Газета L'Osservatore Romano опубликовала специальный выпуск по случаю 50-й годовщины открытия Второго Ватиканского собора. Публикация в 40 тысяч экземпляров сопровождается рассказами и воспоминаниями о Соборе с малоизвестными деталями хроники и редкими фотографиями. Открывается специальный выпуск с текста Бенедикта XVI, который участвовал в работе Собора в качестве молодого богослова.

*****
Был прекрасный солнечный день, когда, 11 октября 1962 года, с торжественного входа более двух тысяч Отцов Собора в римскую Базилику Cв. Петра открылся Второй Ватиканский cобор. В 1931 году Пий XI посвятил этот день празднику Божественного Материнства Марии, в память того, что 1500 лет назад, в 431 году, Эфесский Собор торжественно признал за Марией этот титул, чтобы выразить нерасторжимость единства Бога и человека во Христе. Папа Иоанн XXIII назначил на этот день начало Собора, с целью вверить созванное им большое церковное собрание материнской доброте Марии, и прочно закрепить работу Собора в тайне Иисуса Христа. Было впечатляющим видеть, как в зал заседаний входили епископы со всего мира, из всех народов и рас: это был образ Церкви Иисуса Христа, которая охватывает весь мир, в которой народы земли осознают себя едиными в Его мире.
Это был момент глубочайшего ожидания. Должно было произойти что-то великое. Предыдущие Соборы почти всегда созывались по конкретному вопросу, на который нужно было найти ответ. В этот раз не было особой проблемы, требовавшей решения. Но именно поэтому в воздухе витало ощущение всеобщего ожидания: христианство, построившее и сформировавшее западный мир, казалось, все больше теряет свою действенную силу. Возникало ощущение, что оно устало, и казалось, что будущее определяется иными духовными силами. Ощущение этой потери настоящего со стороны христианства и задачи, которая из этого следовала, была прекрасно выражена словом ‘обновление’. Христианство должно жить в настоящем, чтобы формировать будущее. Для того, чтобы оно вновь стало силой, формирующей завтрашний день, Иоанн XXIII созвал Собор, не указав ему конкретных проблем или программ. В этом заключалось величие и одновременно трудность задачи, стоявшей перед церковным собранием.
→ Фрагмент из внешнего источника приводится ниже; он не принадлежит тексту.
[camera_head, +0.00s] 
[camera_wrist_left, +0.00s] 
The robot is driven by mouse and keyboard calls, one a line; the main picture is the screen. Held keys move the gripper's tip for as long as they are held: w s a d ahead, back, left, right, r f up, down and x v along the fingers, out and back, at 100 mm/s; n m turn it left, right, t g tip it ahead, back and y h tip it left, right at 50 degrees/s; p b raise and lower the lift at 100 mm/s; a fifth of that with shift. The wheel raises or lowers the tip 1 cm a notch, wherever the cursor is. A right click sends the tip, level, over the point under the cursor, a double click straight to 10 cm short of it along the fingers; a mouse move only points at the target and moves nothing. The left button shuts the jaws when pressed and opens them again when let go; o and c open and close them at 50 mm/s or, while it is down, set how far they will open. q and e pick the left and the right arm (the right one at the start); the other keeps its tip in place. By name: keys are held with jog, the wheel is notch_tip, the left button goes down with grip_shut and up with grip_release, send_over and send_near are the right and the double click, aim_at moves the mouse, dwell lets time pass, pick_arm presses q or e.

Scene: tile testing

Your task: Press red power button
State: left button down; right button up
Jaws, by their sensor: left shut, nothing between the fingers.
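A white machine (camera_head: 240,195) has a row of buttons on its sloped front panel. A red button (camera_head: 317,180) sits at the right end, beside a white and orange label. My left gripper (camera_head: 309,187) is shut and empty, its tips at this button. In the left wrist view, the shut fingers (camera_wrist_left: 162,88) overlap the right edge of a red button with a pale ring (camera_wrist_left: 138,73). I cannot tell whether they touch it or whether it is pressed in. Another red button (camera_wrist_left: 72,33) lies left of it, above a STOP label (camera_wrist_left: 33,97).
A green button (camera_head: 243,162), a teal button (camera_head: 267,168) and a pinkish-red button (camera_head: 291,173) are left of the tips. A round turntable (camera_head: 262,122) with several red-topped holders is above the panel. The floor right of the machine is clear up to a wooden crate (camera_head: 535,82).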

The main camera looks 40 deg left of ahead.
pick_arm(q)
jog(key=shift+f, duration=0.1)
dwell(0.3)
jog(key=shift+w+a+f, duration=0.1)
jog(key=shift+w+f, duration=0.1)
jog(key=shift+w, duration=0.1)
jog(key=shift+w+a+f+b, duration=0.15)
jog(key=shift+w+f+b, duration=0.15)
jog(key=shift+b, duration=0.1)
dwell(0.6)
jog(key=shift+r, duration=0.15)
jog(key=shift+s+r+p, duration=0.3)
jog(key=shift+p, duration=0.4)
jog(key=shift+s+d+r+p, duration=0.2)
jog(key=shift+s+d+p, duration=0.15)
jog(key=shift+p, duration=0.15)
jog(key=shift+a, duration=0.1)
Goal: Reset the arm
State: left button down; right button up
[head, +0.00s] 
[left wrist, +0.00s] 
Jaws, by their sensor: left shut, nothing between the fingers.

Отдельные епископаты, несомненно, пришли к этому великому событию с различными идеями. Некоторые прибыли на Собор в ожидании программы, которую нужно будет развить. Центральноевропейский епископат – Бельгия, Франция и Германия – имел самые решительные идеи. Конечно, в деталях акцент ставился на разных аспектах; тем не менее, было несколько общих приоритетов. Главной темой была экклезиология, которую следовало углубить с точки зрения истории тринитарного и сакраментального спасения; к этому добавлялась необходимость дополнить учение о первенстве Папы Первого Ватиканского Собора через переосмысление епископского служения. Важной темой для центрально-европейских епископатов было литургическое обновление, которую начал осуществлять еще Пий XII. Еще одной центральной темой, особенно для немецких епископов, был экуменизм: пережитые вместе гонения со стороны нацизма очень сблизили христиан католиков и протестантов; теперь это следовало усвоить и внести в жизнь всей Церкви. К этому добавлялся тематический цикл Откровение-Писание-Предание-Учительство.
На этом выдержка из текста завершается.